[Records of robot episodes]
>> start

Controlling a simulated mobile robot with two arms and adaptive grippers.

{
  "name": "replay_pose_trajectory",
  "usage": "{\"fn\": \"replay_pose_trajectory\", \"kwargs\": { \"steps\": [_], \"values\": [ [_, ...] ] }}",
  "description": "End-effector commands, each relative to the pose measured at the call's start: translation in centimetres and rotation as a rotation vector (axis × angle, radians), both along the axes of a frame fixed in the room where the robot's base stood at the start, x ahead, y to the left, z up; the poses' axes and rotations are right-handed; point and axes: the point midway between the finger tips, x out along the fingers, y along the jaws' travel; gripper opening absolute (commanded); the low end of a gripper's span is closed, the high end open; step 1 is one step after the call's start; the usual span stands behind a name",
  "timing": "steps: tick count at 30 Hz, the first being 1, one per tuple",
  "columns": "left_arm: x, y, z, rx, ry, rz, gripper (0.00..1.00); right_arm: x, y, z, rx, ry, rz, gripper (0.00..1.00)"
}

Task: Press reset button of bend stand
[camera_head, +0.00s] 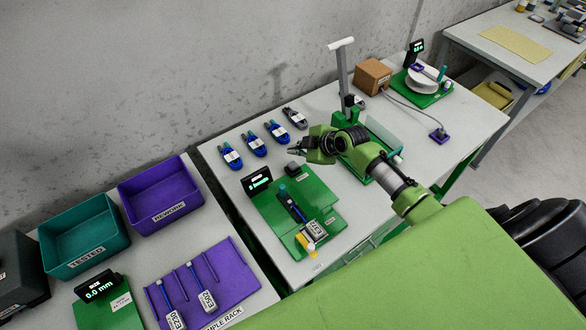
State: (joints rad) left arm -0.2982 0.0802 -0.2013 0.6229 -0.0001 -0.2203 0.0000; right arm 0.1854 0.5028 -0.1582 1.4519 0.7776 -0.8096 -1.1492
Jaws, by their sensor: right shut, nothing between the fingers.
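My right gripper (298,149) reaches in from the right and is shut and empty, its tip pointing left. It is over the back of a green stand (270,213) on the middle table. Just below the tip in the picture is a small dark block (293,168) at the stand's back right corner, with a small label beside it; I cannot read it. A gap seems to remain between tip and block. The stand has a black display (257,181) with green digits and carries a dark cable piece with a white tag (316,230). My left gripper is not in view.
Several blue cable bundles (254,144) lie behind the stand. Another green stand with a white reel (422,80) is farther right. Purple and teal bins (160,193) are at left.

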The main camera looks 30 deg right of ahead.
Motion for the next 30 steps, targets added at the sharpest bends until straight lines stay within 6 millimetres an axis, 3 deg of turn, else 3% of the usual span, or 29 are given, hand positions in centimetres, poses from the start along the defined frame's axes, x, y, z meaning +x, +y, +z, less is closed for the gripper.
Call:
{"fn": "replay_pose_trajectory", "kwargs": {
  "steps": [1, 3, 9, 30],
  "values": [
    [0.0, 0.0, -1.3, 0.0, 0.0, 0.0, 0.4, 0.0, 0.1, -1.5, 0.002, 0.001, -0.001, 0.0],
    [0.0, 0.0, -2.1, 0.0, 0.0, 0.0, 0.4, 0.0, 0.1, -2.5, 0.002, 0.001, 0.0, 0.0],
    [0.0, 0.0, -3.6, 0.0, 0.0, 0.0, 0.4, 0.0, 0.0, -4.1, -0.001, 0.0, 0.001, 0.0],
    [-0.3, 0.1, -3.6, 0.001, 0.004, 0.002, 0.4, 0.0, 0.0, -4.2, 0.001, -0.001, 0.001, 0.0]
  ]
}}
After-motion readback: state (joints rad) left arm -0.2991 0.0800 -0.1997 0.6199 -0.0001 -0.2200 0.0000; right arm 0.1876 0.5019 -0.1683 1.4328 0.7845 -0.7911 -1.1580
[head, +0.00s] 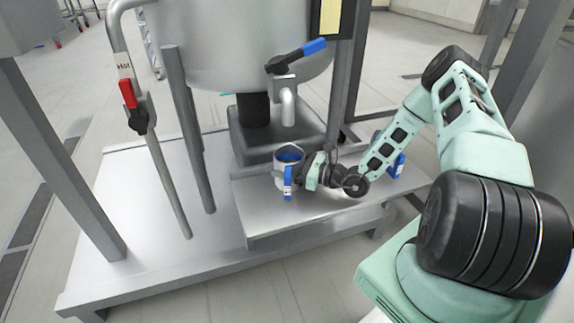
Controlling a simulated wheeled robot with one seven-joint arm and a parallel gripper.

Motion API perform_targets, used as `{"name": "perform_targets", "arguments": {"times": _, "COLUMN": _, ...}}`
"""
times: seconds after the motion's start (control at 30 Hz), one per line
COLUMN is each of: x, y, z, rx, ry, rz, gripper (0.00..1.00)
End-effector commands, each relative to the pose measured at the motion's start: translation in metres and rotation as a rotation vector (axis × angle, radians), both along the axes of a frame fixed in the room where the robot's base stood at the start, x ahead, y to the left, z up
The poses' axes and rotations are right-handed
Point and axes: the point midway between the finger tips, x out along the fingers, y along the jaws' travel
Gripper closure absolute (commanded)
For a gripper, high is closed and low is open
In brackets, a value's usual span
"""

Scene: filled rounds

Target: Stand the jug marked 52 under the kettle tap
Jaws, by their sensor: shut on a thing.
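A pale jug (281,172) with blue showing inside its rim and a blue handle towards me is at the steel shelf (262,216) in front of the kettle. A small label shows low on the handle, but I cannot read its number. My gripper (302,172) is shut on the jug from the right; its fingertips are partly hidden. The kettle tap (288,106) has a blue lever, and its spout points down above the jug, nearly in line with it in this view. I cannot tell whether the jug's base touches the shelf.
Another thing with a blue handle (399,166) stands at the shelf's right end, partly hidden behind my arm. A pipe with a red-levered valve (130,95), marked Hot, and steel posts stand to the left. The shelf left of the jug is clear.

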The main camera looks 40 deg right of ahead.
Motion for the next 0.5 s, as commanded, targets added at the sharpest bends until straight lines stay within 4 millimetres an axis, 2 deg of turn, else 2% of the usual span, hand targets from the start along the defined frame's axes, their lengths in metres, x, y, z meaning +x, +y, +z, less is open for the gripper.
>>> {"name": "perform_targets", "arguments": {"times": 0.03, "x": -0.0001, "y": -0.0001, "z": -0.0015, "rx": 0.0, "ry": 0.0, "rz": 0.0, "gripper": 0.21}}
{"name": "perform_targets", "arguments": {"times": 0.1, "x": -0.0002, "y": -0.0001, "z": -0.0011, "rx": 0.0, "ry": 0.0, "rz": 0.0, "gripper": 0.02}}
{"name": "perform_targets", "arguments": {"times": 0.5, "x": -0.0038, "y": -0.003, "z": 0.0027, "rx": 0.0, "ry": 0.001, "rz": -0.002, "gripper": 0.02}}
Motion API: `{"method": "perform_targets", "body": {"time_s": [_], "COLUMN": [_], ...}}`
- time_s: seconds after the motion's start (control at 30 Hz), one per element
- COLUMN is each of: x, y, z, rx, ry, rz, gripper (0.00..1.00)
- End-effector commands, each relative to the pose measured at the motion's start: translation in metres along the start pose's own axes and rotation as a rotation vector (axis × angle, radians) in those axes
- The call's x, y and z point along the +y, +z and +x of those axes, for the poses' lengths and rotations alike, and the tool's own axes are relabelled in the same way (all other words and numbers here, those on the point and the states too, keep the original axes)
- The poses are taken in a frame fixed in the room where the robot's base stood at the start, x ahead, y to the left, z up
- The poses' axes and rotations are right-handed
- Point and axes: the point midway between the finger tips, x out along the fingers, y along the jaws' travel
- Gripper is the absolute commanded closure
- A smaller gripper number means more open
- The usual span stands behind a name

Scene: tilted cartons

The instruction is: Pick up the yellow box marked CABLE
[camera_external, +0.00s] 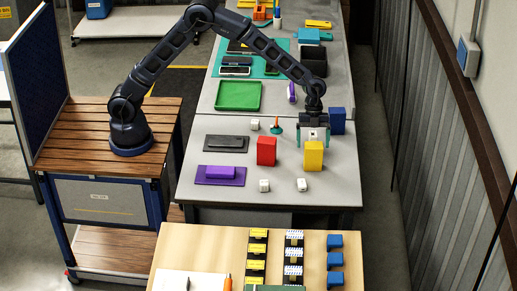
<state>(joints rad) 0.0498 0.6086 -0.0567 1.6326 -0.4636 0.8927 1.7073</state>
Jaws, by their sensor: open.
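A yellow box (313,156) stands upright on the grey table, right of the middle. Its marking is too small to read. My gripper (313,138) is open and points down just behind or over the top of the yellow box. The box hides part of the fingers, and I cannot tell whether they touch it.
A red box (266,151) stands left of the yellow one, and a blue box (337,121) stands behind right. Small white cubes (301,185) lie in front. A purple block (220,173) and a dark block (226,142) lie left. A green tray (238,96) sits farther back.

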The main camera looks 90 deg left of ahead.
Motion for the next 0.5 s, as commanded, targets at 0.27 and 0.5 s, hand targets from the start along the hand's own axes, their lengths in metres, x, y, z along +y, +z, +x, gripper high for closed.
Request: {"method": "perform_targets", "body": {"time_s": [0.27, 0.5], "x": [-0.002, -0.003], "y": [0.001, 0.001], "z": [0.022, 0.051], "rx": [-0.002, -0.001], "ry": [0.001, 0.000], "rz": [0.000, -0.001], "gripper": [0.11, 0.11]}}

>> end

- _Request_
A line counts if it holds the word "rotations". Work out how many lines in the listing count, and give only that number.

- _Solution to this problem_
4